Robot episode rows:
--- START ---

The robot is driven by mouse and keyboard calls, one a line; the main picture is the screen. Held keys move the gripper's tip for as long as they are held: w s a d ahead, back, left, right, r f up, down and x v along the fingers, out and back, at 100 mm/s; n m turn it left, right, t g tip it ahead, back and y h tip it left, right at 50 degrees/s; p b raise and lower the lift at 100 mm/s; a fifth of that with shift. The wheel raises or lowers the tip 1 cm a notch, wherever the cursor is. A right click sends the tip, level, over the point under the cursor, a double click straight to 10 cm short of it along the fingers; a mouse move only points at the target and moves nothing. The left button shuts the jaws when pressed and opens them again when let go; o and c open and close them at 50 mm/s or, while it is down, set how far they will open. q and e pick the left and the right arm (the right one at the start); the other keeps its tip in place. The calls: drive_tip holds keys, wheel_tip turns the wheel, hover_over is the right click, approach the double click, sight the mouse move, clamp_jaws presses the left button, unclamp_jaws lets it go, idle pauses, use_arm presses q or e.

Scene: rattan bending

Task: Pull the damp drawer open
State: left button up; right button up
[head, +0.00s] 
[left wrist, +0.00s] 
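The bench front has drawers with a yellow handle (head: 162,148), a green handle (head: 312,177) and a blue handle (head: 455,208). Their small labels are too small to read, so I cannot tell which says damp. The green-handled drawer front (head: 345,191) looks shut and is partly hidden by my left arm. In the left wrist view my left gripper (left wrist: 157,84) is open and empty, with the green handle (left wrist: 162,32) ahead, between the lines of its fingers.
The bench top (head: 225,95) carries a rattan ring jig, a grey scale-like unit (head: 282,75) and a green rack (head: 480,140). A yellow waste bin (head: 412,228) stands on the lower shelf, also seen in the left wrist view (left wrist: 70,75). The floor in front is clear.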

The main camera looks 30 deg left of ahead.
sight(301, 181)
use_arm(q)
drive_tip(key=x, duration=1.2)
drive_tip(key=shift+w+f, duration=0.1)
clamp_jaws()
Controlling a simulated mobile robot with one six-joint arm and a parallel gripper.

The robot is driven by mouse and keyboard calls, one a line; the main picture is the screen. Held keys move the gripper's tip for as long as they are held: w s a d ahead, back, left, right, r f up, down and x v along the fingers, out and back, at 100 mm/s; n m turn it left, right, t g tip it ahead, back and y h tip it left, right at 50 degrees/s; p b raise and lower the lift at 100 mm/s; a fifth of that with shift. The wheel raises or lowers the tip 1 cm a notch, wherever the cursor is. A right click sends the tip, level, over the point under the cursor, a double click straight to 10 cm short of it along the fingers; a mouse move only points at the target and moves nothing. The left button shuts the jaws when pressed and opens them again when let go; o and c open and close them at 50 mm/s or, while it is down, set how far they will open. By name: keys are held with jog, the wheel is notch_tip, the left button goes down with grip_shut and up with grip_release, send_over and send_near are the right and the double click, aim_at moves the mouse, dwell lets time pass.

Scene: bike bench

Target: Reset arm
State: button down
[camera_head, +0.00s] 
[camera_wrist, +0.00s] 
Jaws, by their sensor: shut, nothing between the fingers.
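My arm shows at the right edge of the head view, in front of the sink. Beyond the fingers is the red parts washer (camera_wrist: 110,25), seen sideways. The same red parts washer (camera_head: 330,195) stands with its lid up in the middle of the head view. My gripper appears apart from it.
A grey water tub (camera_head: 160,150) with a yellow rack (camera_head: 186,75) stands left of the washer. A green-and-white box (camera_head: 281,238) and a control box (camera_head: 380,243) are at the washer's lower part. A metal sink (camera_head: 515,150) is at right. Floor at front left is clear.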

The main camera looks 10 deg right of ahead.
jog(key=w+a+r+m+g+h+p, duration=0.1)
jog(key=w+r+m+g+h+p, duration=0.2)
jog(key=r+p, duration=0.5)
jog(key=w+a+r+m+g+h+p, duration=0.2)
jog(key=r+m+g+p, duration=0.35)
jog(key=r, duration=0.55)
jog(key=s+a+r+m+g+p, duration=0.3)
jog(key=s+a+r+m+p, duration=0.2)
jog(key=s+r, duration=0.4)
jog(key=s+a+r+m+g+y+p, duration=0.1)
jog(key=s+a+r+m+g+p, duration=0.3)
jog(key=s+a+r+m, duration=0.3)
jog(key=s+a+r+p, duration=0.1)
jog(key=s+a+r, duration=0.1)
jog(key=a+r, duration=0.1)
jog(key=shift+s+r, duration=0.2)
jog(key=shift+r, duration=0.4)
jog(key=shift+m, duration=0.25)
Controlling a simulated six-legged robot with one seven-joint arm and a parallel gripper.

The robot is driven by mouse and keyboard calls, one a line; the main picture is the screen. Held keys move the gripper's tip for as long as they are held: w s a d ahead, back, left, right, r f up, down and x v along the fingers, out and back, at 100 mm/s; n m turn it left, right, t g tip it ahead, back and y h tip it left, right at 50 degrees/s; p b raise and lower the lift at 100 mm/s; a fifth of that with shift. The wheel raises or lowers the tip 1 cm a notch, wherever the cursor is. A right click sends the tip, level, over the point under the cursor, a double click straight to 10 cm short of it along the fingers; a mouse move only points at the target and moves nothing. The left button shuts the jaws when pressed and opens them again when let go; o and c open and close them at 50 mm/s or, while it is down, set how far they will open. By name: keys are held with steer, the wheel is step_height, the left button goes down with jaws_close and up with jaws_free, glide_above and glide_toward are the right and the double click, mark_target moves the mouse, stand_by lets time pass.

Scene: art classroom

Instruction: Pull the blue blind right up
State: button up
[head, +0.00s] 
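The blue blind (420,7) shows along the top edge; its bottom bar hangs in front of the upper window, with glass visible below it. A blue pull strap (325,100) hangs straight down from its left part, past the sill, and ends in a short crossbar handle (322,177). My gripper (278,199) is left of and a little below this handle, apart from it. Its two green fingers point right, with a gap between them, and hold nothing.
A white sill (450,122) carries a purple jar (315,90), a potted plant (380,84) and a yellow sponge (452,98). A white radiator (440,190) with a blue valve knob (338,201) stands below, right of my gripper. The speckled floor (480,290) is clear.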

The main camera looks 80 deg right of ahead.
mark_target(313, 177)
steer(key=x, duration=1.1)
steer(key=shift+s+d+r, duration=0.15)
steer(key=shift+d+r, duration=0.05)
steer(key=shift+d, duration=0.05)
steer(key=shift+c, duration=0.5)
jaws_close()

--- END ---
--- START ---

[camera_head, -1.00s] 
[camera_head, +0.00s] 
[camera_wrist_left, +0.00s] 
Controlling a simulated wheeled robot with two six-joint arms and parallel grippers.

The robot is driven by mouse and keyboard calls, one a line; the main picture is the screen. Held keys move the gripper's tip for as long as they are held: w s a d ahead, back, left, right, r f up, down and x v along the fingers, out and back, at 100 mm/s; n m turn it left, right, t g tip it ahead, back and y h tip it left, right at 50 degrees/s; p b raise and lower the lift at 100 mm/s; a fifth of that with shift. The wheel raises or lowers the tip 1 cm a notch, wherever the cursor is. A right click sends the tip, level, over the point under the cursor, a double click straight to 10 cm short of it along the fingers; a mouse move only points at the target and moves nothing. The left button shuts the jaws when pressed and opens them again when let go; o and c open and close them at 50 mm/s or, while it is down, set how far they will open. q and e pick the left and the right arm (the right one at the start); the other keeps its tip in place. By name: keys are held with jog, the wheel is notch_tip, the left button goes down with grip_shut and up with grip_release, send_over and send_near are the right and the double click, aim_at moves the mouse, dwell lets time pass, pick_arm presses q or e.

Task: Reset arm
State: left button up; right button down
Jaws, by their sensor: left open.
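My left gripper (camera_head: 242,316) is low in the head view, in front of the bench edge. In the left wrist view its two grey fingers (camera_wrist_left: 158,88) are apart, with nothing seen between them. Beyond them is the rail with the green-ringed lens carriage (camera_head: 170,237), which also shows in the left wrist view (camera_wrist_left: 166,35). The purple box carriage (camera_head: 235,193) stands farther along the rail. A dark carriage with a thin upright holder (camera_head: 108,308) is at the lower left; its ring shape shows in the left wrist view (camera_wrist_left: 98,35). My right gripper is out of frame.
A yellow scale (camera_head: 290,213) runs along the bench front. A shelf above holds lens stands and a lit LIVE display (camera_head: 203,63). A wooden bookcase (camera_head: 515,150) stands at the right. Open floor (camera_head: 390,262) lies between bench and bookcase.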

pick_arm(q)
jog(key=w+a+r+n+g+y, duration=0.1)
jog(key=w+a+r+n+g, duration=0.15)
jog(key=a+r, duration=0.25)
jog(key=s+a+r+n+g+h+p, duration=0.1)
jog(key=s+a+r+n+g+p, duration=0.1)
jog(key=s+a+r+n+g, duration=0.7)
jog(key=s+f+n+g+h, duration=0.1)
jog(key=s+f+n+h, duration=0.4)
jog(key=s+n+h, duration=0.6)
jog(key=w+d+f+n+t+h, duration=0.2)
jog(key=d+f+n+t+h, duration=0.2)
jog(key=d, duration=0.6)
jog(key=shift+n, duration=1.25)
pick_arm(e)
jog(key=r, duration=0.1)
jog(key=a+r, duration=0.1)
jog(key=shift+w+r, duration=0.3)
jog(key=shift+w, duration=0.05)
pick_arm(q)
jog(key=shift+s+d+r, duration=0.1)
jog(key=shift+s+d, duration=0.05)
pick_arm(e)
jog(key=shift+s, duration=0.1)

--- END ---

Reproduce exactly, and only, the lines from the one that contains "Scene: art classroom" down to the one that contains "State: button up", both ends included.

* _Solution below_
Scene: art classroom

Instruction: Pull the blue blind right up
State: button up

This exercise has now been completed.